According to Yemeni media outlets, at least six others including several women sustained injuries in the deadly airstrikes in the district of al-Zahir in the province on Sunday.

Reports added that the airstrikes targeted the house of a senior official belonging to the Yemen’s Ansarullah fighters. There has been no more information on the fate of this unnamed official.

Saudi warplanes have also pounded positions in the capital, Sana’a. The residence of former president, Ali Abdullah Saleh, was targeted twice in the latest airstrikes. The Riyadh regime claims that Saleh is an ally of Yemen’s Houthi movement.
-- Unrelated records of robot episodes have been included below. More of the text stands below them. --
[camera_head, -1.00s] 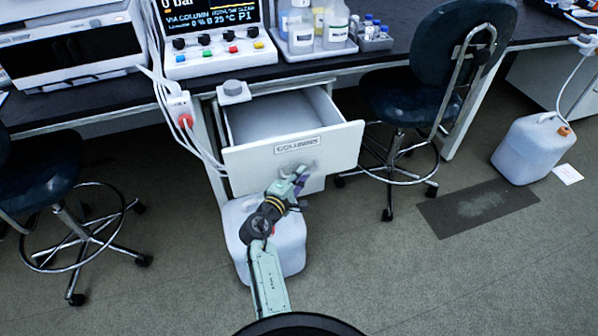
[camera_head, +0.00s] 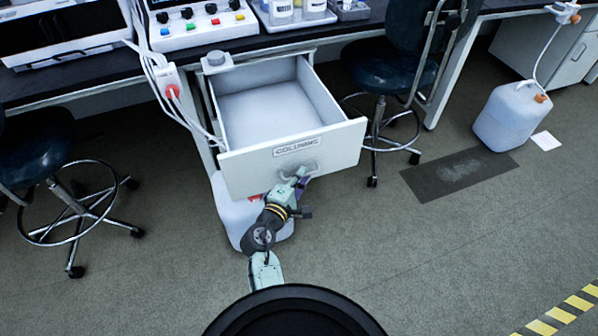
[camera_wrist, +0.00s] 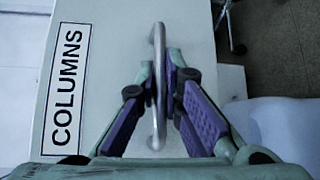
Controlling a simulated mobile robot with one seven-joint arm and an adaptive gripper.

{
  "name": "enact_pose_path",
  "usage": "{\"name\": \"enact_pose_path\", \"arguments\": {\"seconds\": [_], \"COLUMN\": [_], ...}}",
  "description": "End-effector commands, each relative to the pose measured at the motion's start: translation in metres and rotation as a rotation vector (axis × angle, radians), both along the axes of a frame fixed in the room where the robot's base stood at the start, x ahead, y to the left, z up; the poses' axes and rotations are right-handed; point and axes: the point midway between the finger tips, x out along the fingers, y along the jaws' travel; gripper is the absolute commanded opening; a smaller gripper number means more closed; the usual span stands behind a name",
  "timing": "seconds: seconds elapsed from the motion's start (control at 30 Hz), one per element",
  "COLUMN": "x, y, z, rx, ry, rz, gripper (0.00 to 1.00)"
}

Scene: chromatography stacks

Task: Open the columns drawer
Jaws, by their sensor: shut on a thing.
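The white columns drawer (camera_head: 240,172) is pulled well out from under the bench, and its inside looks empty. Its front carries a label reading "COLUMNS" (camera_head: 296,147), which also shows in the wrist view (camera_wrist: 67,88). My gripper (camera_head: 297,178) is at the drawer front, below the label. In the wrist view my gripper (camera_wrist: 167,80) has its purple-padded fingers on both sides of the metal bar handle (camera_wrist: 159,40), shut on it. In the head view the handle is partly hidden by my gripper.
A white jug (camera_head: 232,212) stands on the floor below the drawer, behind my arm. Stools stand left (camera_head: 40,160) and right (camera_head: 385,75) of the drawer. Another jug (camera_head: 510,115) stands on the floor at the right. Floor in front is clear.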

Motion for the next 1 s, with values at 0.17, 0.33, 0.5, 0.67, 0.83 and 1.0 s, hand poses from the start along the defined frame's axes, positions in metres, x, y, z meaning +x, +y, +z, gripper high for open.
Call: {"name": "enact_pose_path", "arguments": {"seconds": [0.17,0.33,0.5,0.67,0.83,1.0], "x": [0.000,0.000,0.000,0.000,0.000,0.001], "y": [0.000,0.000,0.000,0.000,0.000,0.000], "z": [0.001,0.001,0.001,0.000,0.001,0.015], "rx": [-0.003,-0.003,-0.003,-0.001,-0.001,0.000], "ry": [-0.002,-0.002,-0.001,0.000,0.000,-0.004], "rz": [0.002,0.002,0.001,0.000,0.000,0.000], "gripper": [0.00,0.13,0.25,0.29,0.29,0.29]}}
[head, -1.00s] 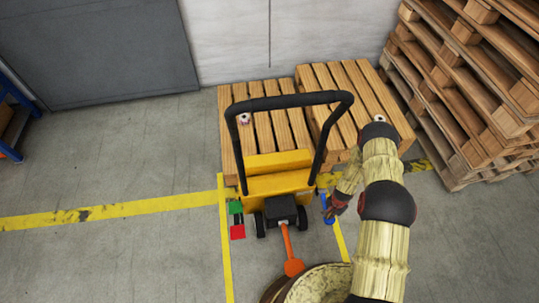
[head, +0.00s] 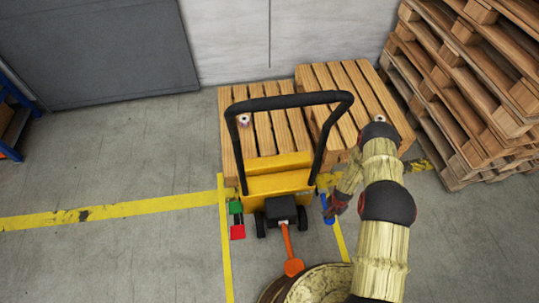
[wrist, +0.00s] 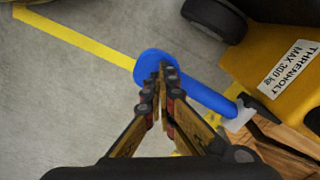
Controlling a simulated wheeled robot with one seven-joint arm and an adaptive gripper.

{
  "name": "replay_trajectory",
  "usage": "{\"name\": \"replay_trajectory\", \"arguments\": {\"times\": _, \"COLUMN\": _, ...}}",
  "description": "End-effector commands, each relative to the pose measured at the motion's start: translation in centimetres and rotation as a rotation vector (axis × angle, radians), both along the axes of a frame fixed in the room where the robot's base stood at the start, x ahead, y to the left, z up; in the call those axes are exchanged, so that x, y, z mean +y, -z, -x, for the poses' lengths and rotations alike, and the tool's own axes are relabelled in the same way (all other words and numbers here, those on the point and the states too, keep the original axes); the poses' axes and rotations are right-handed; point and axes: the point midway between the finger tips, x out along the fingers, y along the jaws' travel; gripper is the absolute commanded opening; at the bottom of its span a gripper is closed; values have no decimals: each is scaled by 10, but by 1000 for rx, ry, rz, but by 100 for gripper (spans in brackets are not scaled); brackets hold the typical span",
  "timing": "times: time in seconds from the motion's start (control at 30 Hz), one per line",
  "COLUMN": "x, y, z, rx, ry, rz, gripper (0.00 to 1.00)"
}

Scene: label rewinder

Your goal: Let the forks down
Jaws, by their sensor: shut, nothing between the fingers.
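The yellow pallet truck (head: 278,184) has a black handle frame and stands in front of the wooden pallets. A blue lever (head: 324,203) with a round end sticks out at its right side. In the wrist view the lever's round blue end (wrist: 146,66) is right at my fingertips, and its shaft runs to a pale bracket on the truck. My gripper (wrist: 163,68) is shut and empty, its tips overlapping the blue end in the picture; I cannot tell whether they touch. An orange pedal (head: 293,266) sits at the front. The forks are hidden.
Green (head: 235,207) and red (head: 237,232) blocks sit at the truck's left. Two slatted pallets (head: 355,85) lie behind it, with a small roll (head: 244,120) on the left one. A tall pallet stack (head: 470,90) stands at right. Floor at left is clear.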

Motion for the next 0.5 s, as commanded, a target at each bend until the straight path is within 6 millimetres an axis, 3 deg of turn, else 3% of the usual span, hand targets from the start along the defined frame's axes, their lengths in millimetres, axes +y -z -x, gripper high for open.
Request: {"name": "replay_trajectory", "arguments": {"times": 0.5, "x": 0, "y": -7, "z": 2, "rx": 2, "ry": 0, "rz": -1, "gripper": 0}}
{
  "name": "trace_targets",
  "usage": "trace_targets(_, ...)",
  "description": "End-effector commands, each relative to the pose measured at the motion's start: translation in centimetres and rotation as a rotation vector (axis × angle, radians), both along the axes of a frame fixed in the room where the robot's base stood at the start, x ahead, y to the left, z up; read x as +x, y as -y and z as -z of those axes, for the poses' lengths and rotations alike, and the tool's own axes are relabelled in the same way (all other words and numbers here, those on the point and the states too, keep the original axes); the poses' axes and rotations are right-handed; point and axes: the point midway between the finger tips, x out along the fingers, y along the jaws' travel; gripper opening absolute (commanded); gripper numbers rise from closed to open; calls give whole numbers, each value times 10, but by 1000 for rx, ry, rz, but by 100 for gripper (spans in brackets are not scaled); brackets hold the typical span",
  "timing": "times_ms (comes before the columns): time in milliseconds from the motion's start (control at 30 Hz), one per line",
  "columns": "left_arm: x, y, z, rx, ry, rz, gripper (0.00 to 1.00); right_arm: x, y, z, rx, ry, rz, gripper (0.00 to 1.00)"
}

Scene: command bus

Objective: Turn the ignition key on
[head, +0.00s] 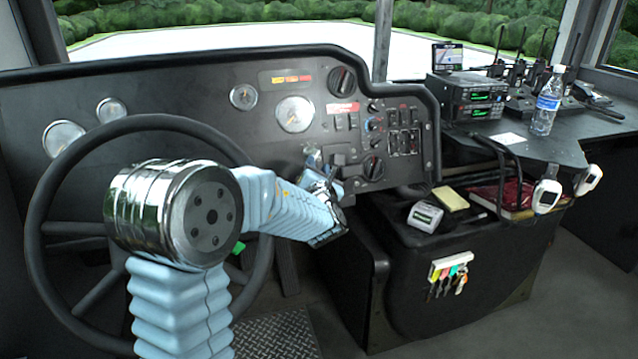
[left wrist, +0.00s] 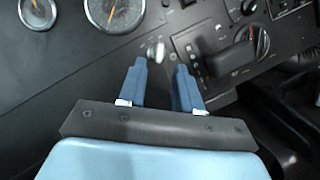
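The ignition key (left wrist: 157,51) is a small pale silver piece standing out from the dark dashboard panel in the left wrist view. It lies just beyond my left gripper (left wrist: 161,66), in line with the gap between the two blue fingers. The fingers are apart with nothing between them. In the head view my left gripper (head: 322,176) reaches to the lower dashboard, right of the steering wheel. There the arm and gripper partly cover the key area, and I cannot tell the key clearly. Whether a fingertip touches the key is not clear. My right gripper is not in view.
The steering wheel (head: 40,210) stands left, behind my left arm. A black lever or knob (left wrist: 232,60) sits right of the fingers. Round gauges (left wrist: 115,12) are above left. A key rack (head: 449,268) hangs on the black console (head: 400,295) at lower right.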

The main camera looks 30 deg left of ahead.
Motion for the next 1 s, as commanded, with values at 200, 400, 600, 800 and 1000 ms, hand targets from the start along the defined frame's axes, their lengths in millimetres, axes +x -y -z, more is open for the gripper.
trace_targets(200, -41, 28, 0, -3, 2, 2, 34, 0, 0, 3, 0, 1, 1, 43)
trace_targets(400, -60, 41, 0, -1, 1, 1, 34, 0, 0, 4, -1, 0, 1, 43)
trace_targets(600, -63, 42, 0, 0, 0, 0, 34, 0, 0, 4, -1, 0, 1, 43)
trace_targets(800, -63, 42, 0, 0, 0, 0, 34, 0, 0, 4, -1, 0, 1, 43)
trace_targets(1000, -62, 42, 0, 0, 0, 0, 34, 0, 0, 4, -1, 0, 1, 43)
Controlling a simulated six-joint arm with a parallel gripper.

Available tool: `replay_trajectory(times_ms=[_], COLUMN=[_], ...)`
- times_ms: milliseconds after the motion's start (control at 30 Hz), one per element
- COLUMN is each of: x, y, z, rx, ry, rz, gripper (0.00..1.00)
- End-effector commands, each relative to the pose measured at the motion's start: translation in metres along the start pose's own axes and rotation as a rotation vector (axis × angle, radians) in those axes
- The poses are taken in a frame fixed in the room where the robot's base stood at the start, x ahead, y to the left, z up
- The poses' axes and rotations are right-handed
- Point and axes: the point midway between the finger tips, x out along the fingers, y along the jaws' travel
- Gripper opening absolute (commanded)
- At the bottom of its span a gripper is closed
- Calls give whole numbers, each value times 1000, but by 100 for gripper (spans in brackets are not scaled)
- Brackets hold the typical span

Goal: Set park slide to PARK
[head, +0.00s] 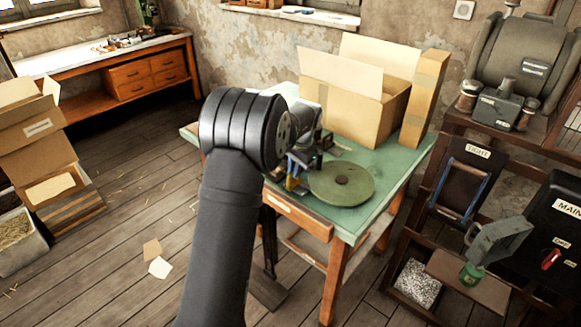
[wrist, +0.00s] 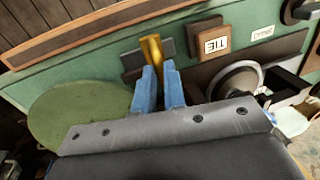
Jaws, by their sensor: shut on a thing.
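My gripper (wrist: 159,84) has blue fingers, shut on an upright brass handle (wrist: 152,50) in the wrist view. The handle stands by a dark plate (wrist: 131,57) on the green bench top, and I take it to be the park slide's grip. A small white label (wrist: 262,33) lies to the right, too blurred to read for certain. In the head view my gripper (head: 293,172) is at the bench's front edge, with the brass handle (head: 292,184) at the fingertips. My arm hides most of the slide there, so its setting cannot be told.
A round green disc (head: 342,190) lies beside my gripper on the green bench (head: 385,192). A block marked TIE (wrist: 215,40) and a grey round part (wrist: 237,82) stand to the right in the wrist view. An open cardboard box (head: 345,105) stands behind.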

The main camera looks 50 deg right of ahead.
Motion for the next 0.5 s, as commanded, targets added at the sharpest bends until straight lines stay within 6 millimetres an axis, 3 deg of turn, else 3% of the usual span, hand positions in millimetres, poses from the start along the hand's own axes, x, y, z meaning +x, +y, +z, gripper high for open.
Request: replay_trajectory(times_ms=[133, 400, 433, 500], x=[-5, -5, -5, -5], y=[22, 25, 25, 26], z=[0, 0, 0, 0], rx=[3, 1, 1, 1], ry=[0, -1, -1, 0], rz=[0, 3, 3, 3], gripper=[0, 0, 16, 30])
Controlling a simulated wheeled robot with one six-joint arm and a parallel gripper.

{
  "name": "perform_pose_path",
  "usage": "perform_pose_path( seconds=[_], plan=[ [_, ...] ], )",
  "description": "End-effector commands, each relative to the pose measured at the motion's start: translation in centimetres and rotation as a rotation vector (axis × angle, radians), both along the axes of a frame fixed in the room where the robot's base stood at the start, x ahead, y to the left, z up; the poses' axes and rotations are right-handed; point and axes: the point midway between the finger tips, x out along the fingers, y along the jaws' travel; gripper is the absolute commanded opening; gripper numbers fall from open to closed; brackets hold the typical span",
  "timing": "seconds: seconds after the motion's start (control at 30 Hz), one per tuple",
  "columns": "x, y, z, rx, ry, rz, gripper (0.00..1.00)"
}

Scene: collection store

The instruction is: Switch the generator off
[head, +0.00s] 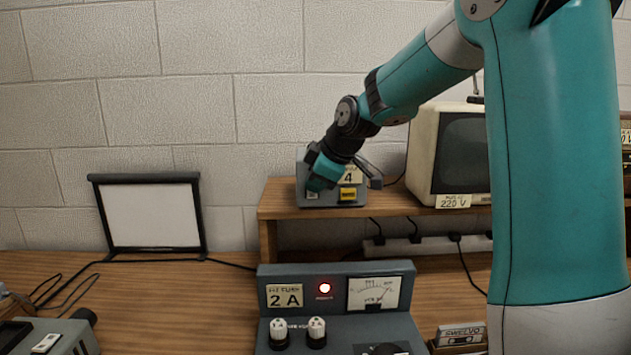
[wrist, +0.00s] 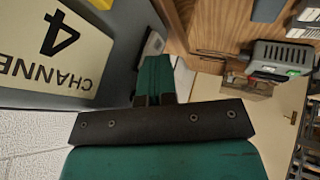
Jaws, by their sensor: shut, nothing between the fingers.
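A small grey box (head: 330,198) stands on the raised wooden shelf. It has a "4" label, a small yellow plate (head: 348,194) and a pale switch-like part (head: 312,194) low on its left. The wrist view shows its "CHANNEL 4" label (wrist: 58,45) upside down. My gripper (head: 320,180) is shut and empty, right in front of this box and hiding part of its face. In the wrist view its fingertips (wrist: 155,68) are beside a pale part (wrist: 153,44) on the box. I cannot tell whether they touch, how the switch is set, or which device is the generator.
A grey unit (head: 270,325) marked "2 A" with a lit red lamp (head: 325,288), knobs and a meter stands below. A monitor (head: 423,150) marked "220 V" stands right of the box. A white screen (head: 150,215) is at left. The desk between is mostly clear.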

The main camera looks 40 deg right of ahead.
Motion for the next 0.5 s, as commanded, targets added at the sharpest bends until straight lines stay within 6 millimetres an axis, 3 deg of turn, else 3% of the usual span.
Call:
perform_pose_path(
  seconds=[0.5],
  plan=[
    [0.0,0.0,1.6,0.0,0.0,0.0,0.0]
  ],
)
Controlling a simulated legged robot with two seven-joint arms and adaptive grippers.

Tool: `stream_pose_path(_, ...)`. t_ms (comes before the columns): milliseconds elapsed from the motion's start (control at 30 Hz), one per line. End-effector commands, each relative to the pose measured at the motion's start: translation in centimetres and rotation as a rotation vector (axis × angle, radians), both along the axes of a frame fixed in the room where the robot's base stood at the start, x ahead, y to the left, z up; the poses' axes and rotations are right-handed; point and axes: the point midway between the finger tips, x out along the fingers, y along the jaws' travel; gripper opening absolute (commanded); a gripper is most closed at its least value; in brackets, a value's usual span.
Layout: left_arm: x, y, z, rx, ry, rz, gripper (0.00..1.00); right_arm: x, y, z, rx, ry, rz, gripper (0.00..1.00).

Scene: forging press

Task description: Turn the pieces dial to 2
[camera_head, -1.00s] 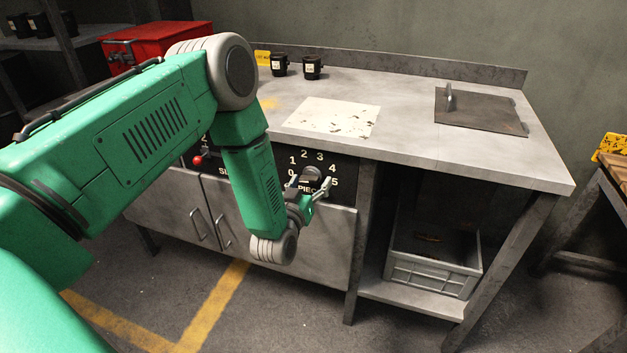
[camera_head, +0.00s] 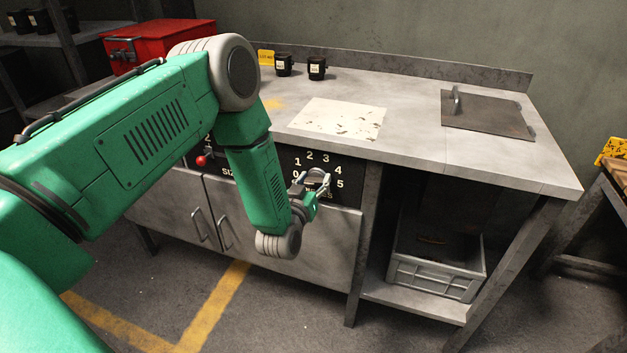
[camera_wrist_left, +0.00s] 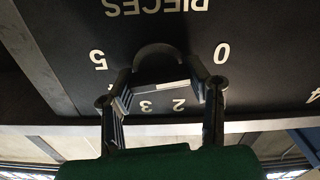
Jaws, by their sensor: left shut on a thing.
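The pieces dial (camera_wrist_left: 158,57) is a dark round knob on the black panel (camera_head: 346,166), with white numbers around it. My left gripper (camera_head: 313,183) is in front of the dial and hides most of it and its label in the head view. In the left wrist view the panel appears upside down. There, my left gripper's fingers (camera_wrist_left: 166,92) are on both sides of the dial, shut on it. A pale strip shows between the fingers, near the 2 and 3; I cannot tell exactly which number the dial points to. My right gripper is not in view.
The panel is under the front edge of a grey workbench (camera_head: 420,148). A red-knobbed lever (camera_head: 202,161) is left of the dial. Cabinet doors with handles are below, and a grey crate (camera_head: 437,278) stands on the lower shelf. Two black cups (camera_head: 317,68) stand at the back.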

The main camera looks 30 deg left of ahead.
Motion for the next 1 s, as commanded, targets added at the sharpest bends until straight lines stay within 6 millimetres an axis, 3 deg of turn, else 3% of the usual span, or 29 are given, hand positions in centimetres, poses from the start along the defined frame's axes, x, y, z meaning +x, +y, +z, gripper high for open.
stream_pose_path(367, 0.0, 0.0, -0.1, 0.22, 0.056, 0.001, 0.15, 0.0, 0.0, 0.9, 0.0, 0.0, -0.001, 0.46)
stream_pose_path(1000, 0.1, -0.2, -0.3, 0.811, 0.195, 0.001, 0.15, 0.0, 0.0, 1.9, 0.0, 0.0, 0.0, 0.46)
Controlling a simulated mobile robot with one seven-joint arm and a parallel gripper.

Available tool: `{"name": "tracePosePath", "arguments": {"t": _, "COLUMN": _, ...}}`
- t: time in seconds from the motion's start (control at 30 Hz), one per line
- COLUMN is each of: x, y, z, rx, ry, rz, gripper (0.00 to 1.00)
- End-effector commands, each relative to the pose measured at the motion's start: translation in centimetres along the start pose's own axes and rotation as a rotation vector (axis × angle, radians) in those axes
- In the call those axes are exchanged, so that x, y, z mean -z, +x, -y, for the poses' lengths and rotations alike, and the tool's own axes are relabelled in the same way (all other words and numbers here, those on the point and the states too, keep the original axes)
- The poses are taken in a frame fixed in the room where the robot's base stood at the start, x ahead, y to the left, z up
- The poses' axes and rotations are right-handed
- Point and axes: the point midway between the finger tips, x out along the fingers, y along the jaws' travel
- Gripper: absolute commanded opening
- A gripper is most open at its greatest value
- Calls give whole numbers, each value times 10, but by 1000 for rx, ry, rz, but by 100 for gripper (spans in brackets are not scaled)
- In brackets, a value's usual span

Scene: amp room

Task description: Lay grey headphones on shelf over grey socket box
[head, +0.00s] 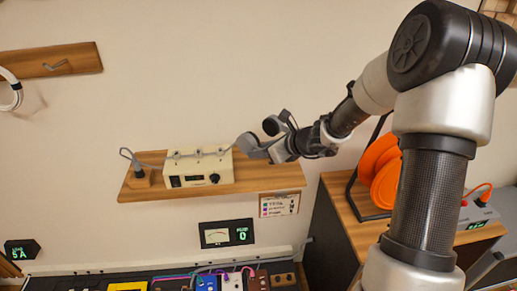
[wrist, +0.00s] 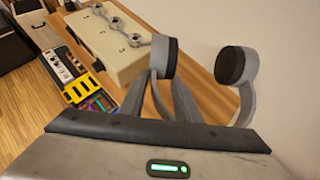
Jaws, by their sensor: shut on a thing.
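The grey headphones (head: 272,126) with dark ear pads are at my gripper (head: 268,150), at the right part of a wooden shelf (head: 290,178) on the wall. In the wrist view the two ear cups of the headphones (wrist: 236,66) stick up beyond my gripper (wrist: 165,95), which is shut on their grey frame. The fingers partly hide the frame. I cannot tell whether the headphones touch the shelf. A cream box (head: 198,168) with a knob, a display and several sockets on top stands on this shelf, left of my gripper; it also shows in the wrist view (wrist: 115,45).
A grey-white box (head: 478,218) with a red cable stands on a wooden cabinet (head: 345,208) at right, beside an orange reel (head: 380,165). A second shelf (head: 50,60) hangs upper left. A meter panel (head: 226,233) and a cluttered bench with coloured devices (head: 207,283) lie below.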

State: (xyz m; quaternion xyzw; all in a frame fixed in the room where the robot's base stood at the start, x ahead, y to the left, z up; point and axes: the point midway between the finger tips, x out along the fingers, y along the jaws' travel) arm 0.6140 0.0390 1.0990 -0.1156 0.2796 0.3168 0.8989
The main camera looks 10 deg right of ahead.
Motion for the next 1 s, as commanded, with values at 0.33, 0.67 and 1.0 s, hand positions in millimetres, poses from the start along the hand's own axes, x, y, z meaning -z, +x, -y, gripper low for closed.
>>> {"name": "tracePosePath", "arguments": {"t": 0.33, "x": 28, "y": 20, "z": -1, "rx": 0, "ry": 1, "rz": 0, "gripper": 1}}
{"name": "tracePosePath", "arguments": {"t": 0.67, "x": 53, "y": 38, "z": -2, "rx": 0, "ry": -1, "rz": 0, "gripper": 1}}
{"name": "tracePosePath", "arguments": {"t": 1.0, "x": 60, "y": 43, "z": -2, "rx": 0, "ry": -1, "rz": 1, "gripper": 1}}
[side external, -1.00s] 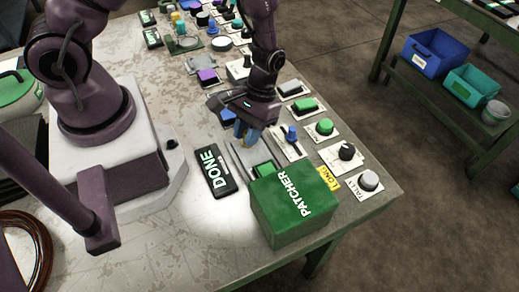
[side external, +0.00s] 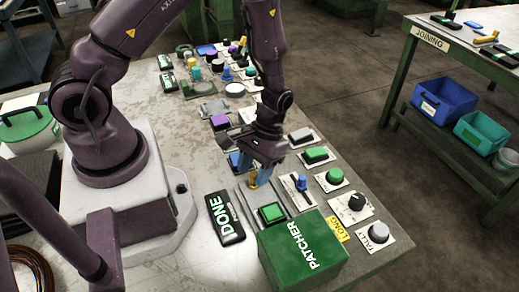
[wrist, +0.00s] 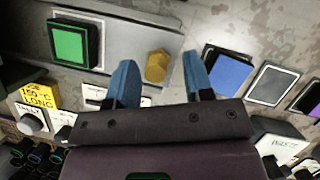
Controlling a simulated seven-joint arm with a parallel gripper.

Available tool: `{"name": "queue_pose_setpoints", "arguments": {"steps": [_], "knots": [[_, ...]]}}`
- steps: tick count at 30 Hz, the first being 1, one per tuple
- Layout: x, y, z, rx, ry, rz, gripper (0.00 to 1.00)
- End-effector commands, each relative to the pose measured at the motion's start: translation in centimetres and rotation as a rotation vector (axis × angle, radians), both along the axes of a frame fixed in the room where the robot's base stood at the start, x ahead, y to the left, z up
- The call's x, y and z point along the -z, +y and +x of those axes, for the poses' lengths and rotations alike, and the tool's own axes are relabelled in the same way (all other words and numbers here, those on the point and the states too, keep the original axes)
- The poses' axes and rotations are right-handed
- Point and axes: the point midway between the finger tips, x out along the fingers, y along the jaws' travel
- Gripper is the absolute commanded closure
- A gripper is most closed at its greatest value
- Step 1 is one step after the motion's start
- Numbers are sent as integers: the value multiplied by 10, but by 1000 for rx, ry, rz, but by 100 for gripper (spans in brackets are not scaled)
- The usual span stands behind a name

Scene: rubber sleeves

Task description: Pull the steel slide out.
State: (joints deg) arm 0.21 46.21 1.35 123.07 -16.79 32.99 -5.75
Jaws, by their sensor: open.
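The steel slide (wrist: 118,51) is a flat grey plate with a green square pad (wrist: 72,42) and a brass hexagonal knob (wrist: 156,66). In the side external view the slide (side external: 246,202) lies beside the green PATCHER box (side external: 303,252). The green pad (side external: 271,212) is at its box end and the knob (side external: 254,180) is at the other end, under my gripper (side external: 251,174). In the wrist view my gripper (wrist: 159,63) is open, with blue fingers either side of the knob and visible gaps to it. Contact is not visible.
A black DONE plate (side external: 225,217) lies left of the slide. A blue-knobbed slider panel (side external: 299,190), a green button (side external: 335,177) and dark and grey knobs stand to the right. A blue block (wrist: 230,72) is close beside one finger. Bare tabletop is left of the DONE plate.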

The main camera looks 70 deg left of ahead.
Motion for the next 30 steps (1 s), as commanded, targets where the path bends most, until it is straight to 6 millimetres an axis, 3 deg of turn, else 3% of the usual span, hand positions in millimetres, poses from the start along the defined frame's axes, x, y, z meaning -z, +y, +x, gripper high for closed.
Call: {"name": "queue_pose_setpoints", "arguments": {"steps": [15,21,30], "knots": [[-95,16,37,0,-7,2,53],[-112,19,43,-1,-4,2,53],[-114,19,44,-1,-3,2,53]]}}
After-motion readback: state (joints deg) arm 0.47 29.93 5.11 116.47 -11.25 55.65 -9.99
A boy sits as Yemenis wait to fill jerrycans with water from a public tap amid an acute shortage of water supply to houses in the capital Sana’a, on May 9, 2015. ©AFP
Saudi Arabia started its military aggression against Yemen on March 26 – without a UN mandate – in a bid to undermine the Houthi Ansarullah movement and to restore power to Yemen’s fugitive former president, Abd Rabbuh Mansour Hadi, who is a staunch ally of Riyadh.

The Saudi military campaign has reportedly claimed the lives of over 1,200 people so far and injured thousands of others. Hundreds of women and children are among the victims, according to the World Health Organization (WHO).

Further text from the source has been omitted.